Write out again, unaltered, the lines from the start through the line containing "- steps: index".
"""
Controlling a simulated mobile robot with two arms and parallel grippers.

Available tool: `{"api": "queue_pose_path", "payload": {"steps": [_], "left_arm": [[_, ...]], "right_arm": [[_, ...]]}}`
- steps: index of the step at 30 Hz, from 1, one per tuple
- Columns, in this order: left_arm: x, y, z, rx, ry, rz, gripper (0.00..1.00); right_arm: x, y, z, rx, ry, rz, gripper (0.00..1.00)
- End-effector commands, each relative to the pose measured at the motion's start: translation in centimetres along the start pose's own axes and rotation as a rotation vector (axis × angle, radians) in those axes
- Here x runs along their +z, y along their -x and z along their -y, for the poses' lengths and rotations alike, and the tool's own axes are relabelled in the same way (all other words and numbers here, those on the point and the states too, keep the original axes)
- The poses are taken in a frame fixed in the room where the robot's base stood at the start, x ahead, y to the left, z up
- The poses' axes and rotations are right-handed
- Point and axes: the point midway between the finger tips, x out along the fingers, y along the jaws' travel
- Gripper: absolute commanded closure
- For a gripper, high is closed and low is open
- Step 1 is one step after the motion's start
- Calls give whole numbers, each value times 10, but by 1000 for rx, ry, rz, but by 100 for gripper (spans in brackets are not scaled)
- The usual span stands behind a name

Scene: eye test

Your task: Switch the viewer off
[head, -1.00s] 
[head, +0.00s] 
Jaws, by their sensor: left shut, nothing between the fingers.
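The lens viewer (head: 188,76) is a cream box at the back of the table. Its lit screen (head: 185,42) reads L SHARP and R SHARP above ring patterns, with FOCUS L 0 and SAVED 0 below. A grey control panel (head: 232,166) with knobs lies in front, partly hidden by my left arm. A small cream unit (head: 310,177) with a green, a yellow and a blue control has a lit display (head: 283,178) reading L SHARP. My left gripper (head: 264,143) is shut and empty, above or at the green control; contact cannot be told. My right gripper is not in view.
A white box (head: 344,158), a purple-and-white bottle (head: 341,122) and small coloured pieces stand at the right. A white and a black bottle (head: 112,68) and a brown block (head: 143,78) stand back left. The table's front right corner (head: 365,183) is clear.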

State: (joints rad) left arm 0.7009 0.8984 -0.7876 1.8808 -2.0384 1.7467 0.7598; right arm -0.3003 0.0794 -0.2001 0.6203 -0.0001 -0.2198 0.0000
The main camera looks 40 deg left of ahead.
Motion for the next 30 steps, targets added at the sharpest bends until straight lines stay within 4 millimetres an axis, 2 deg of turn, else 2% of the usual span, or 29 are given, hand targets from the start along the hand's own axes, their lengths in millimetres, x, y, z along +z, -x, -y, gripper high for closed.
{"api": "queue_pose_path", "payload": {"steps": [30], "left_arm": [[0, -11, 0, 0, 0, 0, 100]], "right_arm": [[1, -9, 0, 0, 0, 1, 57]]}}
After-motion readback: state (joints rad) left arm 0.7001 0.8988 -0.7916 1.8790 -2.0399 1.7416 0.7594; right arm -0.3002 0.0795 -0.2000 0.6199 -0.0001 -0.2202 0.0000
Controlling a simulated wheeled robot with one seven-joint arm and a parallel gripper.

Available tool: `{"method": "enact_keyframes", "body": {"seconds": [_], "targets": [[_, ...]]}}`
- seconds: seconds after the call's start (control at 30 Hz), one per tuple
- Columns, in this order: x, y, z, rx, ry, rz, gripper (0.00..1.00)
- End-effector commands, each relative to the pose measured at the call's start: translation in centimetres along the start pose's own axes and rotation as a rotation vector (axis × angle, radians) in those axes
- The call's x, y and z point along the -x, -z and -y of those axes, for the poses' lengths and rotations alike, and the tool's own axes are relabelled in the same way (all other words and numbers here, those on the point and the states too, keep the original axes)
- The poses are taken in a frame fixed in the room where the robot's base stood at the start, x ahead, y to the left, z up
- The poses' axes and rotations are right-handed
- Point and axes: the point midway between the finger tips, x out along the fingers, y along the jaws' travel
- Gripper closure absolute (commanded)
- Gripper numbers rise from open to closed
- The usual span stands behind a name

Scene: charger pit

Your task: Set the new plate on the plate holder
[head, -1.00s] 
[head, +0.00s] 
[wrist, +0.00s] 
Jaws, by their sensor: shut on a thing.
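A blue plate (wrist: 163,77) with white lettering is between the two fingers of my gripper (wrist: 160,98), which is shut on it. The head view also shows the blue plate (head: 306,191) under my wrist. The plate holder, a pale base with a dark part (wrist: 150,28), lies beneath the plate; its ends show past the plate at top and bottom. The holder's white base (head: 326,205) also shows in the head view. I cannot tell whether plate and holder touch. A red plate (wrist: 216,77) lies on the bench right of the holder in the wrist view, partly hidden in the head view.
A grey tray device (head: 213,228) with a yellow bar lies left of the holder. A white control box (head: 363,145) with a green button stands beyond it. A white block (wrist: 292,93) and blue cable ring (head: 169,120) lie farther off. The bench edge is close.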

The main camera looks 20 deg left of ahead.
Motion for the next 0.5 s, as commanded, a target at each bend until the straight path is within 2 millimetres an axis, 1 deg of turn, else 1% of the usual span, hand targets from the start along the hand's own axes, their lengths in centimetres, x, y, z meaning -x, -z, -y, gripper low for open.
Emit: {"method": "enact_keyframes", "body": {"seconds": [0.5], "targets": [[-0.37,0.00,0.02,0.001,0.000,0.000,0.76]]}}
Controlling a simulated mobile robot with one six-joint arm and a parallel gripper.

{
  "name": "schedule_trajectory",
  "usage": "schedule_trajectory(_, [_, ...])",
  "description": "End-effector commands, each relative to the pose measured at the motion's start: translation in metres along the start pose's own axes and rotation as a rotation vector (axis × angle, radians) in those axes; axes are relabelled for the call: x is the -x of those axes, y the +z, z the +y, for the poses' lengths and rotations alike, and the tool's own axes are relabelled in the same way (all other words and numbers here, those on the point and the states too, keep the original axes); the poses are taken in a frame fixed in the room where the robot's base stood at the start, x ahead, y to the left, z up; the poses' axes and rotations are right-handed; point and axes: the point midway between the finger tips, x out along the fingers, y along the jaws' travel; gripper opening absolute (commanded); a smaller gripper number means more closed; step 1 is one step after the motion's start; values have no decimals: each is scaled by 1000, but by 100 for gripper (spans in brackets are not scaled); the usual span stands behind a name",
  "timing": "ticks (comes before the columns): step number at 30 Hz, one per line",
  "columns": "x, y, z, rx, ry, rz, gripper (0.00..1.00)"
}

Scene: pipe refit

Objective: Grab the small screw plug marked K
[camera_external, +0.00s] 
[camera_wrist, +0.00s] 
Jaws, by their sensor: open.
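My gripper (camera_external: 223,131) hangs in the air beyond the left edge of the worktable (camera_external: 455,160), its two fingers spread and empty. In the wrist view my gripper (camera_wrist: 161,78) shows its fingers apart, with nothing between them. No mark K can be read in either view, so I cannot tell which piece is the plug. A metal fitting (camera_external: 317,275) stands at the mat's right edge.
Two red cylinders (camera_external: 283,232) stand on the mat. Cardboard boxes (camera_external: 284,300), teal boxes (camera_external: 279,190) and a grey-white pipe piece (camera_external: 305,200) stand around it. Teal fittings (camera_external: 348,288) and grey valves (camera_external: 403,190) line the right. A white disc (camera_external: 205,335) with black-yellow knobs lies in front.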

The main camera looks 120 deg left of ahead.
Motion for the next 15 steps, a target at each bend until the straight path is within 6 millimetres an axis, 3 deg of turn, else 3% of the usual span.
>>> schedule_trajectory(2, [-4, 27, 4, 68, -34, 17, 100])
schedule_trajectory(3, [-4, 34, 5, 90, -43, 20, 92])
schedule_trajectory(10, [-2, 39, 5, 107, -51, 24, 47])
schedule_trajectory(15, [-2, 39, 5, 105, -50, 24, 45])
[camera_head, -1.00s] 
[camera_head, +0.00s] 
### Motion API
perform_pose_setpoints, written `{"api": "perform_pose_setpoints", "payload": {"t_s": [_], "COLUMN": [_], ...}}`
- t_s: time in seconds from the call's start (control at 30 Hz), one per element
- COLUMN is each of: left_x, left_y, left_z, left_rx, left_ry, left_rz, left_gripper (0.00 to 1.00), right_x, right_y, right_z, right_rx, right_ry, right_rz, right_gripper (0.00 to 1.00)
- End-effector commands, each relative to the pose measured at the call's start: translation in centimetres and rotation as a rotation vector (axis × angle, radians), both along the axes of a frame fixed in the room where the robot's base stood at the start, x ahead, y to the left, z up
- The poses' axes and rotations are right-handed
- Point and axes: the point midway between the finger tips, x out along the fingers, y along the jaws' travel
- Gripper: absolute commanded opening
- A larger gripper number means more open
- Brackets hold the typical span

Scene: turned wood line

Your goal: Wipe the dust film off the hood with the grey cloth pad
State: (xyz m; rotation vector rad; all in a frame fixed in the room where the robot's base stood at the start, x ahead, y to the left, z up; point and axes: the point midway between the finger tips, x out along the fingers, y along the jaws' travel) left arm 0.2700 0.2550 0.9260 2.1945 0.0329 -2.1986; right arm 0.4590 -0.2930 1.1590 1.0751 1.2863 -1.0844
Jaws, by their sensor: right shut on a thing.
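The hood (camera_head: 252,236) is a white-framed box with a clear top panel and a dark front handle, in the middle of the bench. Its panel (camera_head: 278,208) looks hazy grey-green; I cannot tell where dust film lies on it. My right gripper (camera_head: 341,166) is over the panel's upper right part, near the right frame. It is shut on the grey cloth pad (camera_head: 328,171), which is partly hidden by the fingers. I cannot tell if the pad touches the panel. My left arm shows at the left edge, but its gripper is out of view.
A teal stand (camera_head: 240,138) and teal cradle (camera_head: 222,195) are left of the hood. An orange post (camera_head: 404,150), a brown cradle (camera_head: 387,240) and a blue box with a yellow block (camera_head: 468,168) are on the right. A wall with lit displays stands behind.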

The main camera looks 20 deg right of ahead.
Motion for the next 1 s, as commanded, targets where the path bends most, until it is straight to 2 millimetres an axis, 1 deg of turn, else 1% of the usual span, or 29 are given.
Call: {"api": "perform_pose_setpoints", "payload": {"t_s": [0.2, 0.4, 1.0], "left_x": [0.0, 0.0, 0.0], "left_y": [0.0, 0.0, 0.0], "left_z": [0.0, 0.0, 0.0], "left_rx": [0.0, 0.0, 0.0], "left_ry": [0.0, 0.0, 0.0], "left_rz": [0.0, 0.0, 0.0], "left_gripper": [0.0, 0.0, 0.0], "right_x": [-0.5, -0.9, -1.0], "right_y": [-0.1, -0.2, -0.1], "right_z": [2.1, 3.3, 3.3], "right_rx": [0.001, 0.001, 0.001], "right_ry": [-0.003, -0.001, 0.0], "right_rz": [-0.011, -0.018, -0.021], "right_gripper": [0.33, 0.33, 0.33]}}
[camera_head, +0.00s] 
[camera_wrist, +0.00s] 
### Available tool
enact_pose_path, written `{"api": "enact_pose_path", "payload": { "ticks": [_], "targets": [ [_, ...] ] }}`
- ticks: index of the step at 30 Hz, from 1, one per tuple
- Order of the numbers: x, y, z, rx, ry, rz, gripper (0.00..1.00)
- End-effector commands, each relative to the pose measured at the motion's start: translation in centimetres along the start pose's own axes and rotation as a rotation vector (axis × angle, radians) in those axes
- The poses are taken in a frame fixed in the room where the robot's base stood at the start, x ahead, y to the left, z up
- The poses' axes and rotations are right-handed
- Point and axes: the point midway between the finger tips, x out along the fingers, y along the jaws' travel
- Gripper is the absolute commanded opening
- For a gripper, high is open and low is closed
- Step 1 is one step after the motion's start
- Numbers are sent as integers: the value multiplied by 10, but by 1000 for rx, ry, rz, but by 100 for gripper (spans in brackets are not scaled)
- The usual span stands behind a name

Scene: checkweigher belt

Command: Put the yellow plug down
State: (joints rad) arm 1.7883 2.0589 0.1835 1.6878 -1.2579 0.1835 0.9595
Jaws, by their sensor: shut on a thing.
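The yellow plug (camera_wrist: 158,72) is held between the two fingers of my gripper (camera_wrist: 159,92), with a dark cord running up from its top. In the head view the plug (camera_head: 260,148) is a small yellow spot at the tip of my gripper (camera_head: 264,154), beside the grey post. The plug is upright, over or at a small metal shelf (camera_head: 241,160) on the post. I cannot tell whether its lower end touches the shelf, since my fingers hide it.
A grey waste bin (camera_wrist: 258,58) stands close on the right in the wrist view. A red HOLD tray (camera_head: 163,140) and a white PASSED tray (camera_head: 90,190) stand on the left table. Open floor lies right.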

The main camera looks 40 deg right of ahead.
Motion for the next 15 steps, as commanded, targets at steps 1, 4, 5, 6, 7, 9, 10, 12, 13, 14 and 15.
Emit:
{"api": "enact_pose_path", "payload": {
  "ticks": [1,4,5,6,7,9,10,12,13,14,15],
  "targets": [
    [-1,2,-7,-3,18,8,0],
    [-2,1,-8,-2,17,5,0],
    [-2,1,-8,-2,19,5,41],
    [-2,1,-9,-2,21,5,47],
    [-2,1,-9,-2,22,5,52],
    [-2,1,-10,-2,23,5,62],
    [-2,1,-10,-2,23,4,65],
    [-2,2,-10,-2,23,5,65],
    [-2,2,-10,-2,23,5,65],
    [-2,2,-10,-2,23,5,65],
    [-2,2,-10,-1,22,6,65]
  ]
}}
"""
**Output for this exercise:**
Controlling a simulated mobile robot with two arms and parallel grippers.

Available tool: `{"api": "queue_pose_path", "payload": {"steps": [_], "left_arm": [[_, ...]], "right_arm": [[_, ...]]}}`
- steps: index of the step at 30 Hz, from 1, one per tuple

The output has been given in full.